** start **
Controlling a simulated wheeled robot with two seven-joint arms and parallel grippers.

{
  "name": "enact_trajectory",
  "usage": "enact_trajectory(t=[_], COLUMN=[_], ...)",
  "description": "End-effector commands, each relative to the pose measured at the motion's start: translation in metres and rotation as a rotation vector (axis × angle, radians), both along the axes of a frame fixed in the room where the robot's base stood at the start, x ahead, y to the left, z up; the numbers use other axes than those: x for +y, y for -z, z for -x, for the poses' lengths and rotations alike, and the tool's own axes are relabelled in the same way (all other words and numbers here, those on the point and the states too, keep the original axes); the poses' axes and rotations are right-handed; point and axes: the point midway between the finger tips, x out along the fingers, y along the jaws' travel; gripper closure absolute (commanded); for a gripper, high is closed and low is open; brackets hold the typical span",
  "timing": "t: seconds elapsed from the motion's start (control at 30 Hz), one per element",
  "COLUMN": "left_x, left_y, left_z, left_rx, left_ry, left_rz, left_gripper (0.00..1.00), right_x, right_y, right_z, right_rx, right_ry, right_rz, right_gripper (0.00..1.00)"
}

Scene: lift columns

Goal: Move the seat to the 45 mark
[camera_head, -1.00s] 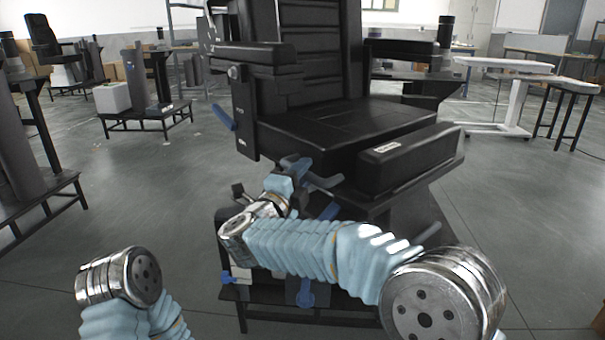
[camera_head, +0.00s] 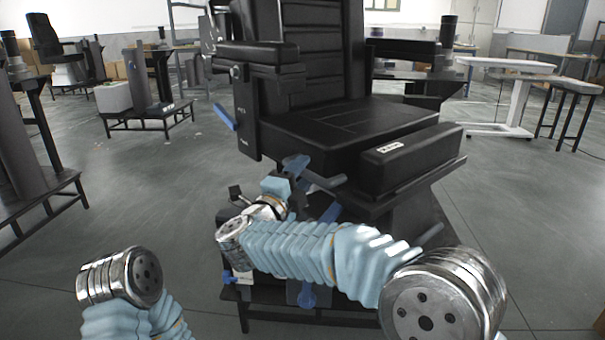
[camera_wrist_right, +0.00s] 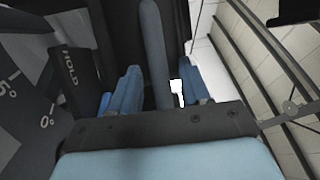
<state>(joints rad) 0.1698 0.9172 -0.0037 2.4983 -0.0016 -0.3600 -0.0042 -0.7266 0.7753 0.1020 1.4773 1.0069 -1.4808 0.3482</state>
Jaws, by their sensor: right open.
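The black seat (camera_head: 345,128) stands upright in the middle of the head view, with armrests and a cushion block at its front. My right gripper (camera_head: 296,168) is just below the seat's front left corner. In the right wrist view its two blue fingers (camera_wrist_right: 156,88) are open, with a long blue-grey lever (camera_wrist_right: 153,40) between them; I cannot tell whether they touch it. A dark part marked HOLD (camera_wrist_right: 72,66) and a degree scale (camera_wrist_right: 25,105) with a 0° mark show at left. The 45 mark is not readable. My left gripper is out of view.
A blue handle (camera_head: 225,117) sits on the seat's left side. A blue knob (camera_head: 307,295) is low on the base frame. Other stands (camera_head: 150,112) and tables (camera_head: 507,66) are farther back. Open grey floor (camera_head: 130,190) lies to the left.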

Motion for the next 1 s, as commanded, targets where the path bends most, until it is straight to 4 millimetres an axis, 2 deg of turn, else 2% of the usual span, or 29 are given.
** end **
### INSTRUCTIONS FOR THE TASK
Starting at the line containing "left_ry, left_rz, left_gripper" and stopping after the line containing "<state>(joints rad) 0.1698", give the lines again exactly and leave out every image.

### FINISHED ANSWER
  "COLUMN": "left_x, left_y, left_z, left_rx, left_ry, left_rz, left_gripper (0.00..1.00), right_x, right_y, right_z, right_rx, right_ry, right_rz, right_gripper (0.00..1.00)"
}

Scene: lift columns

Goal: Move the seat to the 45 mark
[camera_head, -1.00s] 
[camera_head, +0.00s] 
[camera_wrist_right, +0.00s] 
<state>(joints rad) 0.1698 0.9172 -0.0037 2.4983 -0.0016 -0.3600 -0.0042 -0.7266 0.7753 0.1020 1.4773 1.0069 -1.4808 0.3482</state>

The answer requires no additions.